To James Madison from J. Beale Bordley, 24 July 1798
From J. Beale Bordley
Phila. 24 July 1798.
Sir,
I have long wanted an opportunity for introducing to you my little Essays on Husbandry; especially because, as Mr. Volney informed me, your attentions are greatly in that way. With this by a Colo. Adams, are five Essays: Sketches on Rotations of Crops, last Edition—Answers to Queries of the Board of Agriculture, London—Design of a mere Grass Farm—Another on Pasturing & soiling Cattle—and one on Country Habitations.1
My Amusement is mostly in writing these little Sketches, & then diffusing a number of printed Copies; which cost me nothing, as I am fed with the hope that they may contain Intimations which will be improved on by others, to the advancement of knowledge, & better practices, in Husbandry: Besides, I had rather hazard a little Nonsense than leave, in silence, the Husbandmen to continue in their very inferior Habits. I mean no more, on my part, than to throw out Hints for ingenious men, & rouse the practical Farmer.

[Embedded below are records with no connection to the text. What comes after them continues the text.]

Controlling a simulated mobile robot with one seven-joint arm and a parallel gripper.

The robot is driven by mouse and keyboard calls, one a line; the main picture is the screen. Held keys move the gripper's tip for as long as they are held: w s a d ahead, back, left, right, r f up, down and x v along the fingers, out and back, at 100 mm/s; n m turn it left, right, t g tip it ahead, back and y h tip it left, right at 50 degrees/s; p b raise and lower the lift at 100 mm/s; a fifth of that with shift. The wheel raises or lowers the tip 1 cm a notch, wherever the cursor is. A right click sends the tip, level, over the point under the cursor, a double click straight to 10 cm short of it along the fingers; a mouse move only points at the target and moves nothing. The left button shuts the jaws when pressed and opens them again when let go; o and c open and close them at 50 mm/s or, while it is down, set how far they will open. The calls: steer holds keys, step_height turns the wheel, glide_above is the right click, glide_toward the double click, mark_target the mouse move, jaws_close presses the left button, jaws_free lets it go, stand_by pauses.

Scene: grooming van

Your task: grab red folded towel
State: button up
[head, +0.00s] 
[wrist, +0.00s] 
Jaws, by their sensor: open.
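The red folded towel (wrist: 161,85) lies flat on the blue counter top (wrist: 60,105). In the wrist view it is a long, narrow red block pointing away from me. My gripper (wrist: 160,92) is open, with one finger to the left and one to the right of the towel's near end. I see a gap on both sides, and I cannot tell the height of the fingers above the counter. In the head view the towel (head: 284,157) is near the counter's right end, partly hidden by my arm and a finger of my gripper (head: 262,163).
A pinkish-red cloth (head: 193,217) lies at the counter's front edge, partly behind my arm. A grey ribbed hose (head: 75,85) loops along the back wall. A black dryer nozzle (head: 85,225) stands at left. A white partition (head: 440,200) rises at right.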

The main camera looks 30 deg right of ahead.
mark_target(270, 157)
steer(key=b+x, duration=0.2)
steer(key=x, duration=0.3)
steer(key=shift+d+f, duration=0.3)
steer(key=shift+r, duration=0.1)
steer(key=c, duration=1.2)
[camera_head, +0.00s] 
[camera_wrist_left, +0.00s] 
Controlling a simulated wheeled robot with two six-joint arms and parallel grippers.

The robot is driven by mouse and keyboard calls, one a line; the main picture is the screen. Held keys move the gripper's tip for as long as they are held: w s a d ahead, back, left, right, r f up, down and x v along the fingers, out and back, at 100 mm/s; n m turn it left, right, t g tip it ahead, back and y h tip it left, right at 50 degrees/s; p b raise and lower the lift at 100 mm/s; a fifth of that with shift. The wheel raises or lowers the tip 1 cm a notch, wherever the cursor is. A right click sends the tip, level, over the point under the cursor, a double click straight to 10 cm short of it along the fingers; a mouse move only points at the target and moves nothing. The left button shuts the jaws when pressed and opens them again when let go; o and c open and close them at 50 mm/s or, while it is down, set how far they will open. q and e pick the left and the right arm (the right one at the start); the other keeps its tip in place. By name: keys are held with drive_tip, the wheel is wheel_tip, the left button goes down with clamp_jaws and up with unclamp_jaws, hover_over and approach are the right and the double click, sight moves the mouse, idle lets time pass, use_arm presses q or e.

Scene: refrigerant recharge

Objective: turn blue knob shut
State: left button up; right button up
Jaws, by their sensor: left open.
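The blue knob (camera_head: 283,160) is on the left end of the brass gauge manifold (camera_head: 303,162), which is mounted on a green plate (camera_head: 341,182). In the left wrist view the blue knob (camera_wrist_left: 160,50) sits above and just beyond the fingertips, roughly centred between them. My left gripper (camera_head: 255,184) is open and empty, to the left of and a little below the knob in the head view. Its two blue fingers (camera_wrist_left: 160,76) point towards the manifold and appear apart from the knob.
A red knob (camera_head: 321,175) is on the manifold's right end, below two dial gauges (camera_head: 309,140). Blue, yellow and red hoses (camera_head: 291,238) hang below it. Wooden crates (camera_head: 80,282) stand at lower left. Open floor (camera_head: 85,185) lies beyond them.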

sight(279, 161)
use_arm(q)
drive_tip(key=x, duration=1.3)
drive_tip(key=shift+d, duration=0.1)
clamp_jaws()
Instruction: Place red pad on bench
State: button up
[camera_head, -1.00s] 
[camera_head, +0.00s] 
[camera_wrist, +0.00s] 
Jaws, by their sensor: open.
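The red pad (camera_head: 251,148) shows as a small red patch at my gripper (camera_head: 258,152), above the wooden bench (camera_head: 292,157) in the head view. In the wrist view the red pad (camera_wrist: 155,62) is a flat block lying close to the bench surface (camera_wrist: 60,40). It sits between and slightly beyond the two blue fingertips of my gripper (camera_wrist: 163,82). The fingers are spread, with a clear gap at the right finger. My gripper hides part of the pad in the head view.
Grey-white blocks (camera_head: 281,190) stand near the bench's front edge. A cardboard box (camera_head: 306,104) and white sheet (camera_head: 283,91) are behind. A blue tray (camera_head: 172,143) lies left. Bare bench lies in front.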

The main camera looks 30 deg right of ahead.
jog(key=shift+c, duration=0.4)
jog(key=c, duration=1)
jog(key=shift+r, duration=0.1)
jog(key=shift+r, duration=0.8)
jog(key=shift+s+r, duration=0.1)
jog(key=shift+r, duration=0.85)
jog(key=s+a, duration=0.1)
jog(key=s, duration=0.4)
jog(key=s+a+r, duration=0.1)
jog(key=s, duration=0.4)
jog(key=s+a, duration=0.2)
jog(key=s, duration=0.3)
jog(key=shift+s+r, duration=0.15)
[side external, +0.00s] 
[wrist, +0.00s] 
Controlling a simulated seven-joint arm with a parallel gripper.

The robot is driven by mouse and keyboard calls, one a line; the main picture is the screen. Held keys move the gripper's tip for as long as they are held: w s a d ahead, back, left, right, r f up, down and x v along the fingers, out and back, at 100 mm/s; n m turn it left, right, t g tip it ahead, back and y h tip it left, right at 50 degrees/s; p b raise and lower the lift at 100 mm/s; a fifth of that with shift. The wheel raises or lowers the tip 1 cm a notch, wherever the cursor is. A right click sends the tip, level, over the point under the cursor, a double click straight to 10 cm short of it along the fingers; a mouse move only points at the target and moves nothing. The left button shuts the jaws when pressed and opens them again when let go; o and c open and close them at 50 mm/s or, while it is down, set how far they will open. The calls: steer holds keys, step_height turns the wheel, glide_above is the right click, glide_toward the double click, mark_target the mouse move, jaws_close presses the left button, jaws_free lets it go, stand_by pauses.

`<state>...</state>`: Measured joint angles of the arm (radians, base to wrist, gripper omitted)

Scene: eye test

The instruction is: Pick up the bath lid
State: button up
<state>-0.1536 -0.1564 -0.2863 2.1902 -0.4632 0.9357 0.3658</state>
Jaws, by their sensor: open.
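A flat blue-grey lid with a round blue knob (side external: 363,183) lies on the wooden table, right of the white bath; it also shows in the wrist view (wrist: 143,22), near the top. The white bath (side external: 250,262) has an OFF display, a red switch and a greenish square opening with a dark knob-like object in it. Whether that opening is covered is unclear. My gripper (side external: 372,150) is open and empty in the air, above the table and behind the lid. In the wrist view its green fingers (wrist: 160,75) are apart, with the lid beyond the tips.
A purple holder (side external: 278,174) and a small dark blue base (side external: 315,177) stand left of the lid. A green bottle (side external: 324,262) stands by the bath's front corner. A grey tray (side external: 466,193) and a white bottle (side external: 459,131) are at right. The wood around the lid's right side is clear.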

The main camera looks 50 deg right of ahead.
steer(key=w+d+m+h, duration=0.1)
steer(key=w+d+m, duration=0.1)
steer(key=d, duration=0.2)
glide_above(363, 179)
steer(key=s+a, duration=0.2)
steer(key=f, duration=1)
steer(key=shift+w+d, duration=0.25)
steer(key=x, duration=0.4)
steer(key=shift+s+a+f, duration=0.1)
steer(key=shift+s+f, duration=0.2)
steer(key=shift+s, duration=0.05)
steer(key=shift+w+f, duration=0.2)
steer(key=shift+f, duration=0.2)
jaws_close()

I am Sir Yr obedt. & hble Servt
J Beale Bordley2
RC (DLC). Docketed by JM.
1. JM was already familiar with Bordley’s essay on crop rotation (see Jefferson to JM, 5 Feb. 1795, and JM to Jefferson, 23 Mar. 1795, , 15:467 and n. 1, 493). The five essays mentioned here were Sketches on Rotation of Crops … ([4th ed.]; Philadelphia, 1797; 31846); Queries Selected from a Paper of the Board of Agriculture in London, on the Nature and Principles of Vegetation … (Philadelphia, 1797; 31845); Intending to Retire … July 1797 (Philadelphia, 1797; 48064), which described the design of a grass farm; Cattle Pastured and Soiled in Summer (Philadelphia, 1798; 48372); and Country Habitations (Philadelphia, 1798; 33435).
2. John Beale Bordley (1727–1804) was a major influence in the development of American agriculture. Though trained as a lawyer, he began a series of agricultural experiments after inheriting an estate on Wye Island in Queen Anne County, Maryland, in 1770. Bordley moved to Philadelphia when President Washington appointed him commissioner to receive subscriptions to the Bank of the United States in 1791. Thereafter he directed his energies almost entirely to the Philadelphia Society for Promoting Agriculture, which he had launched in 1785. The results of his experiments were printed in pamphlet form; a longer work, Essays and Notes on Husbandry, and Rural Affairs ( 35216), was published in 1799 (Oliver Moore Gambrill, “John Beale Bordley and the Early Years of the Philadelphia Agricultural Society,” Pa. Mag. Hist. and Biog., 66 [1942]: 410–39).